I have been very interested in virtualization security since early 2004 and it now seems like it has become a mainstream topic. Most of the focus however is on securing the technology of virtualization (the hypervisor) and providing virtualized security (usually as virtual appliances).
My focus nowadays is more on the operational impact of virtualized infrastructure and by extension the impact on security operations. After all, security controls (technology) are essential but without operational controls (people) they are not sufficient. So what is the operational impact of virtualization?
Virtualization technology is being applied across multiple IT silos: servers, applications, storage and networks. In every one of these domains, virtualization hides the physical infrastructure behind an abstraction layer and provides encapsulation of logical instances. When you’re looking for the root cause of a fault or a security alert you have to lift the veil and see behind the virtualization layer. This sounds a lot easier than it is in practice.

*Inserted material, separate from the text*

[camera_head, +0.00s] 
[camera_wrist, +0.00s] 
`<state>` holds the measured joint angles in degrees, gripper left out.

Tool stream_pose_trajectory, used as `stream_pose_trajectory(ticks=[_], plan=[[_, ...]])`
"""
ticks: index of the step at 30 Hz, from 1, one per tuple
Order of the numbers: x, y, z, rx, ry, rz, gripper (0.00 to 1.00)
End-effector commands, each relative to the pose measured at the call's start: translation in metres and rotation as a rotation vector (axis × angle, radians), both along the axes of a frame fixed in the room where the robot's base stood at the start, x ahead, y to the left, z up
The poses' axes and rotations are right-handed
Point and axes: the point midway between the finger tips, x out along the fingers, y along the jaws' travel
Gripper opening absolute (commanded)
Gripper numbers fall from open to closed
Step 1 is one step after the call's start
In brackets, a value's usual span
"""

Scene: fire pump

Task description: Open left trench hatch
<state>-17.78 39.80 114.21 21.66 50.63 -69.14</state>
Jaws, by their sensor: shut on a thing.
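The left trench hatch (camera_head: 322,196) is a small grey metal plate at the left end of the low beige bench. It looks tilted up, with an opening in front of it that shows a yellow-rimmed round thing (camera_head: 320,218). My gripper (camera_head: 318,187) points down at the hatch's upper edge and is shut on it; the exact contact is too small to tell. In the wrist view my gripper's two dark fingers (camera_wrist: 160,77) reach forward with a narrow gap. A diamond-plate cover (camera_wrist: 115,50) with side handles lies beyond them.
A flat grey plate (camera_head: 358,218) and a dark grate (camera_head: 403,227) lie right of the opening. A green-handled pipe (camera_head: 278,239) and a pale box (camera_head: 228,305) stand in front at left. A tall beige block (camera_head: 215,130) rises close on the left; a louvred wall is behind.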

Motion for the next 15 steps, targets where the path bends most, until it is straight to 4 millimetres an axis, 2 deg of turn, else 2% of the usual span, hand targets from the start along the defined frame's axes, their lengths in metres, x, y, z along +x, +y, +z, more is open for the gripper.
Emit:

On top of the abstraction layer, virtual infrastructures are often very dynamic. Live migration technology (such as VMotion or XenMotion) allows virtual machines to move from host to host in near-real-time. On top of live migration there are other layered features like dynamic resource pools and high availability clusters. Together, these create an environment where virtual machines may move automatically to rebalance a load, reduce power consumption or in reaction to a hardware failure. Similar dynamic moves may be occurring in a virtual storage environment and (storage re-allocation) and in the network (load balancing, virtual LAN allocation). In a large virtual server pool this could create an almost constantly changing environment.
Furthermore, security operations must deal with an environment where servers come into existence and are decommissioned at an accelerated rate. Sine virtualization allows admins to virtually build, rack, run and decommission a server in a matter of minutes, the life cycle of a server becomes shorter. Servers evolve from being enduring and tangible to fleeting and ethereal. How do you troubleshoot or forensically analyze a server that only existed for a day? Where do you find its logs, its configuration?
Security operations in a virtual environment involve:
* Piercing the veil (correlating events above the abstraction layer with events below).
* Synchronizing timestamps globally.
* Collecting logs and configuration changes centrally.
* Tracking virtual machine identities independently of IP address.
* Tracking virtual machine life cycle and genealogy.
* Maintaining libraries of patched and hardened virtual machine images.
We have technology to deal with most of these problems and doubtless we will see startups emerge to address problems that are new and unique to this environment. Many of the challenges are only noticeable once virtualization technology has been adopted in production and deployed broadly in a data centre. They surely should be discussed at the early planning stages instead. The old management mantra is “you can’t manage what you don’t measure”. The mantra for security operations in a virtual environment is “you can’t secure it if you can’t even find it.”